I would also pick a different travel companion this time.
posted by Too-Ticky at 12:42 AM on April 7 [1 favorite]

My trip was on a Honda 750 and while I might say it was overkill, I was also glad to have that power because there were a lot of legs where the only road was a limited access highway and being able to keep up and get away if needed was the only thing ensuring safety. On a route with more sedate choices, a smaller bike would definitely be more relaxing.
posted by seanmpuckett at 4:40 AM on April 7

With all the advances in small vehicle transport - electric bikes and scooters - one would have hoped that the classic moped would have had a major overhaul in design by now. They used all manner of wonky, pared-down motor parts instead of standardized motorcycle parts, and - at least in the USA - were relegated to the status of toys instead of commuter vehicles. If you seriously ride one daily you spent a lot of time on repair. I was lucky that when used to ride a Garelli 50cc, and the local motorcycle shop guys were all fanatic Garelli fans and loved to work on it.

fimbulvetr: I inherited a 1978 Honda Express after my Garelli finally died. After it tried to kill me several times I threw it in a city dumpster and took a bus home. I sincerely love small bikes, but reading this blog convinced me that serious long distance tours probably should not be attempted on anything 50cc.
posted by zaelic at 10:29 AM on April 7

If you seriously ride one daily you spent a lot of time on repair.

Hoo-boy, you don't have to tell me that! So much time mucking around with keeping that Honda Express running on for my daily commute, and too many side-of-the-highway repairs. The thing was so reluctant to start in winter weather that I relied on using starter fluid, as that was the only way it was going to start. But the damn carburetor cover was screwed on. I finally got sick and tired of all the trouble removing and re-installing the cover every time I went to start it in the winter that I drilled a hole in the carburetor cover and hacked in an injection port to spray ether directly into the carb.
posted by fimbulvetr at 10:45 AM on April 7 [2 favorites]

With all the advances in small vehicle transport - electric bikes and scooters - one would have hoped that the classic moped would have had a major overhaul in design by now .

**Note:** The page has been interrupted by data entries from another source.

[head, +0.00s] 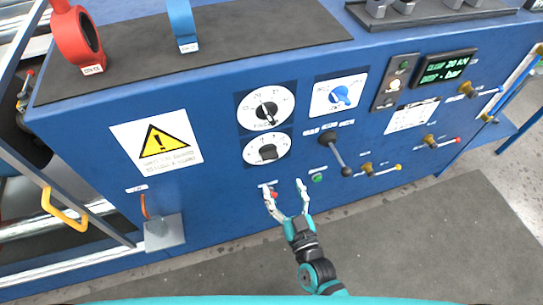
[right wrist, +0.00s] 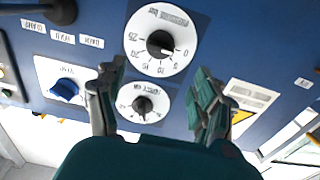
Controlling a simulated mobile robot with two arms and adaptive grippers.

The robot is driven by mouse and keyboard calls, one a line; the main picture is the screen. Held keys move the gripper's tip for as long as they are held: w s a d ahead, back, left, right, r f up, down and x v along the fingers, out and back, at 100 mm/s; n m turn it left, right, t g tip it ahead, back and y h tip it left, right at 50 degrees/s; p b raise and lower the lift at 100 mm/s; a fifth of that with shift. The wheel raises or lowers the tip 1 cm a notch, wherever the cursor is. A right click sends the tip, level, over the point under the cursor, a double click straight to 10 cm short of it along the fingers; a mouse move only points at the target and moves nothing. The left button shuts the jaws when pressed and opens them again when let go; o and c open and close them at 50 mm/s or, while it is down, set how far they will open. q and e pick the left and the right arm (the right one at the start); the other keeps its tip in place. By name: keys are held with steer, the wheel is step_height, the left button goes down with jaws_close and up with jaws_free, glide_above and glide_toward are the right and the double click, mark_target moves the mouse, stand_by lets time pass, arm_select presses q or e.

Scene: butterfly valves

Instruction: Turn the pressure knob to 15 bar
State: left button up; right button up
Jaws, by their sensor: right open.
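The pressure dial (head: 267,149) is the lower of two white dials on the blue panel. It shows upside down at the top of the right wrist view (right wrist: 160,40), where its black knob (right wrist: 160,43) has a mark pointing between 0 and 5. My right gripper (head: 284,190) is open and empty, in front of the panel and below this dial. In the right wrist view its two fingers (right wrist: 155,85) stand wide apart, with the second dial (right wrist: 143,103) seen between them. I cannot tell its exact distance from the panel. My left gripper is not in view.
The other dial (head: 265,107) is just above. A blue knob (head: 341,97), a black lever (head: 336,152), a green button (head: 317,178) and a red button (head: 274,194) are nearby. Brass valves stick out further right. A display (head: 443,67) sits at upper right.

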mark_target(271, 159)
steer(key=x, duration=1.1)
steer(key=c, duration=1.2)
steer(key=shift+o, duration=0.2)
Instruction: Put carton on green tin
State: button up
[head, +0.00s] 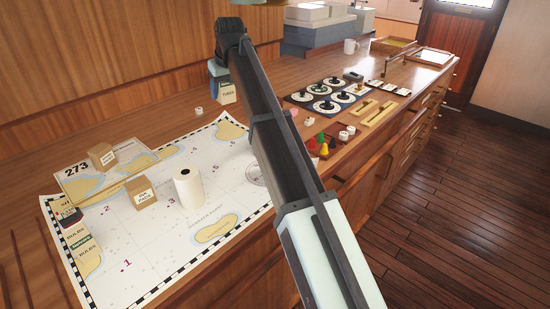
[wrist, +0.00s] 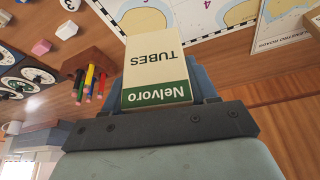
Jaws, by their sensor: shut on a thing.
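My gripper (head: 219,70) is at the back of the counter, with its blue fingers shut on a cream carton (head: 227,93). In the wrist view the carton (wrist: 157,65) shows a green band reading "Nelvoro" and the word "TUBES". It sits between the fingers, its lettering upside down in that view. I cannot tell whether its bottom touches the counter. I do not make out a green tin in either view; my arm hides part of the counter.
A chart (head: 150,235) bears a white roll (head: 188,188), brown boxes (head: 141,193) and flat cartons (head: 82,245). A board of round dials (head: 330,95) and a tray of colored pieces (head: 330,150) lie right of my arm. A pencil block (wrist: 85,68) stands near the carton.

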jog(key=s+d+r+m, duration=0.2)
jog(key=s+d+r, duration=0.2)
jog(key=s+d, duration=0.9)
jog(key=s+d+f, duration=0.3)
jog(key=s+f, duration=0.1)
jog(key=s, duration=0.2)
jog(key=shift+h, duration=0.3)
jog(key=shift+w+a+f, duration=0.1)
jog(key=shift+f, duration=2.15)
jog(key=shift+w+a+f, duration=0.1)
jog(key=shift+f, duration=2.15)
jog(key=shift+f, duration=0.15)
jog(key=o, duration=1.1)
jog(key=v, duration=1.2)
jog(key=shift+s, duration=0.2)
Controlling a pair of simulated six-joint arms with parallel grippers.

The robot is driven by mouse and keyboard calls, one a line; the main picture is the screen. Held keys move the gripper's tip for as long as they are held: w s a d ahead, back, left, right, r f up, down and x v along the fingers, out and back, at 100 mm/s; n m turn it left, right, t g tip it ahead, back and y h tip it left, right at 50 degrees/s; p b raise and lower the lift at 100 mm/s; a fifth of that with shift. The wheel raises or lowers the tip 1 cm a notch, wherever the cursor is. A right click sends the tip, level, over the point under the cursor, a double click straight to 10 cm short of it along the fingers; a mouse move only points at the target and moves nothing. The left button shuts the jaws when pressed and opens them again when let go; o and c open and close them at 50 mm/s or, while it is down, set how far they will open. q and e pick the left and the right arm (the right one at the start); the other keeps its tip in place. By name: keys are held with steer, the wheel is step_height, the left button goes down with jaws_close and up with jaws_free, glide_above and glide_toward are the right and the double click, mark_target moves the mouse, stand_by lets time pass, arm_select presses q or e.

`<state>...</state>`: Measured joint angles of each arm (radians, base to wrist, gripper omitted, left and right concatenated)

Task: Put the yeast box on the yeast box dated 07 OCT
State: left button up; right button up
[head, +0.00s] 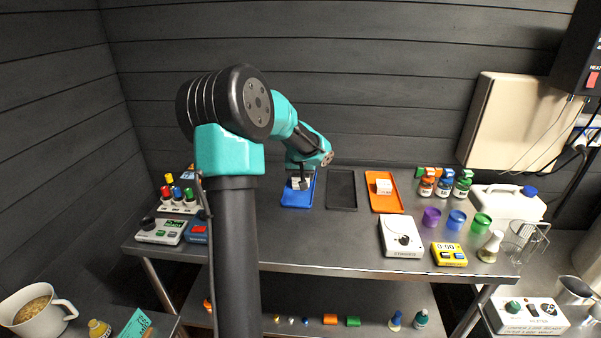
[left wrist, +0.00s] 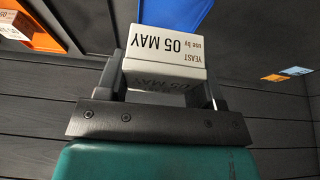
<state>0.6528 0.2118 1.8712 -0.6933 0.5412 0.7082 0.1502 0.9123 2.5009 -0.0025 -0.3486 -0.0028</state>
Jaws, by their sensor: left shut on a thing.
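My left gripper (head: 301,180) is over the blue tray (head: 294,200) at the back of the table. In the left wrist view its two fingers (left wrist: 165,85) are shut on a white and grey yeast box (left wrist: 165,50), whose label reads "use by 05 MAY", upside down in the picture. I cannot tell whether this box touches the blue tray. Another white box (head: 384,187) sits on the orange tray (head: 386,205); it also shows at the left wrist view's edge (left wrist: 14,27), its date too small to read. My right gripper is not in view.
An empty black tray (head: 342,190) lies between the blue and orange trays. Right of the trays stand small bottles (head: 444,184), coloured cups (head: 456,219), a white scale (head: 402,237) and a yellow timer (head: 449,254). A control box (head: 161,231) stands at the left. The table's front middle is clear.

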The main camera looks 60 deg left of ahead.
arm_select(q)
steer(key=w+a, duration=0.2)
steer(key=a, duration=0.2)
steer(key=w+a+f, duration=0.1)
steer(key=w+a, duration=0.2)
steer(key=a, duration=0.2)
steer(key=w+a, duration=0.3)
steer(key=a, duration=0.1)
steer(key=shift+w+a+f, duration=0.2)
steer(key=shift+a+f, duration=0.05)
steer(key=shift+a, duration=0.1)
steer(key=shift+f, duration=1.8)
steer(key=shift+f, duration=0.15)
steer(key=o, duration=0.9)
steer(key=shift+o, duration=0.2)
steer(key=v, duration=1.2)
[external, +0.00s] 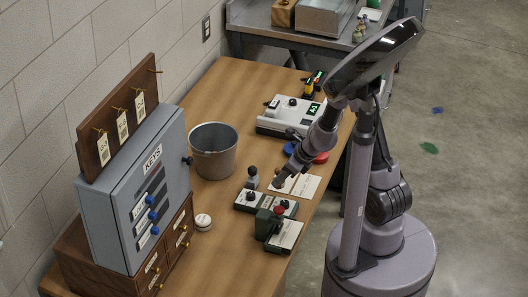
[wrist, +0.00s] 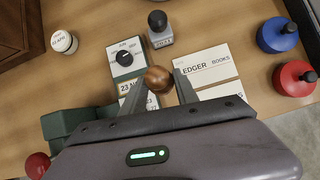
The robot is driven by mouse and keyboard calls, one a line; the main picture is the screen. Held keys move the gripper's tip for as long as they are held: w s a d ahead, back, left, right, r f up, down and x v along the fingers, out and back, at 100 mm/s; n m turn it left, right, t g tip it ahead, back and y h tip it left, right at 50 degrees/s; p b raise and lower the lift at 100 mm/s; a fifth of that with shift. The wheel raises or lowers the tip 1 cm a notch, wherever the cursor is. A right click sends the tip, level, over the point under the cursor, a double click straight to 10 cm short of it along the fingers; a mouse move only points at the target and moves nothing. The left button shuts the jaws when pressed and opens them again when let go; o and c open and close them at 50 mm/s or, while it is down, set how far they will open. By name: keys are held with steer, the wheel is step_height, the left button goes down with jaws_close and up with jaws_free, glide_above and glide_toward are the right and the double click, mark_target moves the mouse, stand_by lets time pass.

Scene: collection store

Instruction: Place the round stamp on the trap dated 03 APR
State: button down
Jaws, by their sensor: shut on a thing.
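My gripper (wrist: 158,92) is shut on a round brown wooden knob (wrist: 157,78), which I take to be the round stamp's handle; its underside is hidden. In the external view my gripper (external: 280,182) hangs over the table beside the white cards. Left of the knob in the wrist view is a grey-green block with a black dial (wrist: 125,57). Below it a label starting "23 A" (wrist: 130,87) is partly covered by my finger. A small round white tub (wrist: 64,42) has a date-like label too small to read surely. I cannot make out a trap dated 03 APR.
White "LEDGER BOOKS" cards (wrist: 210,65) lie right of the knob. A bucket (external: 213,152) and key cabinet (external: 150,190) stand left.

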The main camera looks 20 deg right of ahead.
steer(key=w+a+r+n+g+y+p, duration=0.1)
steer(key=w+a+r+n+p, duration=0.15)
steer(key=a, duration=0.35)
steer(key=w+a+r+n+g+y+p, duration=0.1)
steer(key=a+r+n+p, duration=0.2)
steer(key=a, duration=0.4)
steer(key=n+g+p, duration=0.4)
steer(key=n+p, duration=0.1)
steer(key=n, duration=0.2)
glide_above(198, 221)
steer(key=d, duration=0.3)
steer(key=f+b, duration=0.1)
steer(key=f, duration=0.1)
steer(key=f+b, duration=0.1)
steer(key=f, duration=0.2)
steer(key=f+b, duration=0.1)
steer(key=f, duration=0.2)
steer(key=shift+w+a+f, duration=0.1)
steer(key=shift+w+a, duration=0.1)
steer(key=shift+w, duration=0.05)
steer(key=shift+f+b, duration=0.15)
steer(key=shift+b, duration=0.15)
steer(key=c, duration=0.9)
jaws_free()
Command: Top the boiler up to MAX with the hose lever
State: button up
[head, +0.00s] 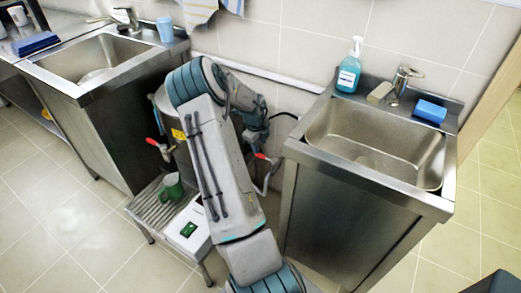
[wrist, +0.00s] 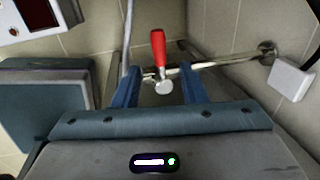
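The hose lever (wrist: 158,48) has a red handle and a round metal end. In the wrist view it stands upright in the picture, between the two blue fingers of my gripper (wrist: 158,72), with space on both sides. My gripper is open and holds nothing. In the head view a red lever (head: 262,156) shows just right of my arm, beside a pale pipe. The steel boiler (head: 162,102) is mostly hidden behind my arm; its front tap has a red handle (head: 152,141). No level mark is readable.
A green mug (head: 172,188) stands on the slatted stand (head: 150,212), near a white box (head: 187,232) with a green display. Steel sink units stand left (head: 98,95) and right (head: 340,215). In the wrist view a metal pipe (wrist: 222,62) runs right to the wall.

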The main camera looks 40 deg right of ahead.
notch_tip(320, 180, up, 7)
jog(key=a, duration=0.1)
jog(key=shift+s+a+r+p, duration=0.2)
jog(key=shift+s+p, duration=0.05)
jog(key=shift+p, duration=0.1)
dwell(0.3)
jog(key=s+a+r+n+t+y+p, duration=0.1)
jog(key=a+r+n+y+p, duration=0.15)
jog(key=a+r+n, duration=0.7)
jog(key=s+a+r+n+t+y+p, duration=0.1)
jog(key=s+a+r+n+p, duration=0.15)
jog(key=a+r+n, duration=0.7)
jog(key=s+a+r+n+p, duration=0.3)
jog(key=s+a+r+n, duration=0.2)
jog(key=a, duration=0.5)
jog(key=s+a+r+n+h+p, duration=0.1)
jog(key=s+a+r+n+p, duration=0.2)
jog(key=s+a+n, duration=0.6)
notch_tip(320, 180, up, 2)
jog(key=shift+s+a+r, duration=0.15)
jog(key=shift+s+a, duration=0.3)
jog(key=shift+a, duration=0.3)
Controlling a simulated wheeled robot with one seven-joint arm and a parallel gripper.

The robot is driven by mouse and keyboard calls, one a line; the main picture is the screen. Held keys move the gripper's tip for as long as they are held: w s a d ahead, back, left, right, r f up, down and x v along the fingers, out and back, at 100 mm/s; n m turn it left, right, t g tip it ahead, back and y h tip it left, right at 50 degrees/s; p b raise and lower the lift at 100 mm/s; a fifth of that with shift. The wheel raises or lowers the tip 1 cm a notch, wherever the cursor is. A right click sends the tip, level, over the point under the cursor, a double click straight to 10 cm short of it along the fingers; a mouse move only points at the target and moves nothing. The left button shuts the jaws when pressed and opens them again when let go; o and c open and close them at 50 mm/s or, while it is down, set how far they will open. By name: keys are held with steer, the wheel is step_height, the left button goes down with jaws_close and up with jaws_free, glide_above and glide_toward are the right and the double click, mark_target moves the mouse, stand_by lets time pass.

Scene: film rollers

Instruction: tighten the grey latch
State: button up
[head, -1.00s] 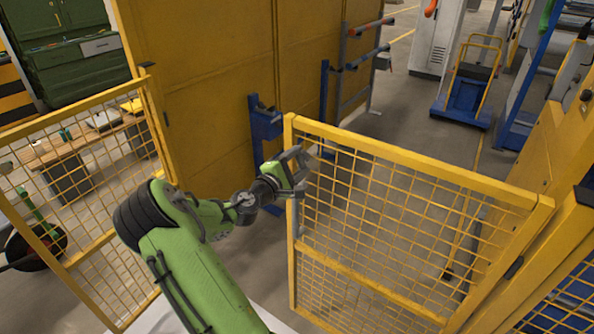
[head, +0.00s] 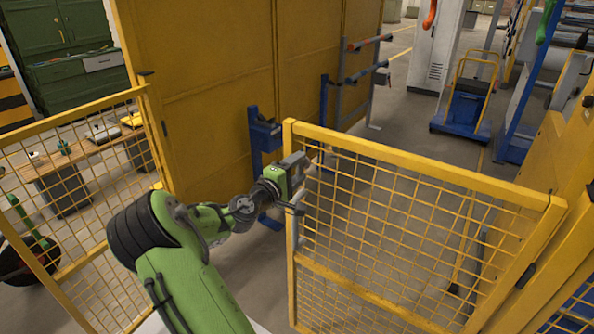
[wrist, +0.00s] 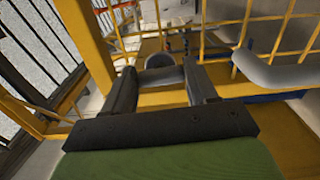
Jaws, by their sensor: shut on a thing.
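The grey latch (wrist: 162,75) shows in the wrist view as a rounded grey piece between my two dark fingers, in front of a yellow frame bar. My gripper (wrist: 160,68) is shut on it. In the head view my gripper (head: 299,165) is at the upper left post of the yellow mesh gate (head: 420,166), and its body and fingers hide the latch there. A bent grey handle (wrist: 282,74) stands to the right of the fingers in the wrist view, apart from them.
A second yellow mesh panel (head: 70,113) stands at the left. A tall yellow wall (head: 205,80) and a blue bracket post (head: 262,135) are behind the gripper. A blue cart (head: 465,110) stands at the back right.

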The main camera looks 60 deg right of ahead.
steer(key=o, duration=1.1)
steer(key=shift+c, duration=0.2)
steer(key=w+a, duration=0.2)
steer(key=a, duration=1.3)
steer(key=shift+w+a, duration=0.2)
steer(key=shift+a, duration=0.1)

Mopeds are an odd fit in modern infrastructure, I think. You need insurance (€) and a license to ride one (at least in Germany) and you can't use it on bike paths, even when you're pedalling.

If you don't want to deal with insurance and getting a license, and you want to use the many convenient bike paths to get around: get an e-bike.

If you want to be on the road and go up to 45kph, get a an e-scooter. Need more range? Get an additional swappable battery pack.

With a moped, if you run out of gas, you may get stuck on a road that doesn't allow pedal powered vehicles... Or a park/path that doesn't allow powered vehicles that go up to 45kph.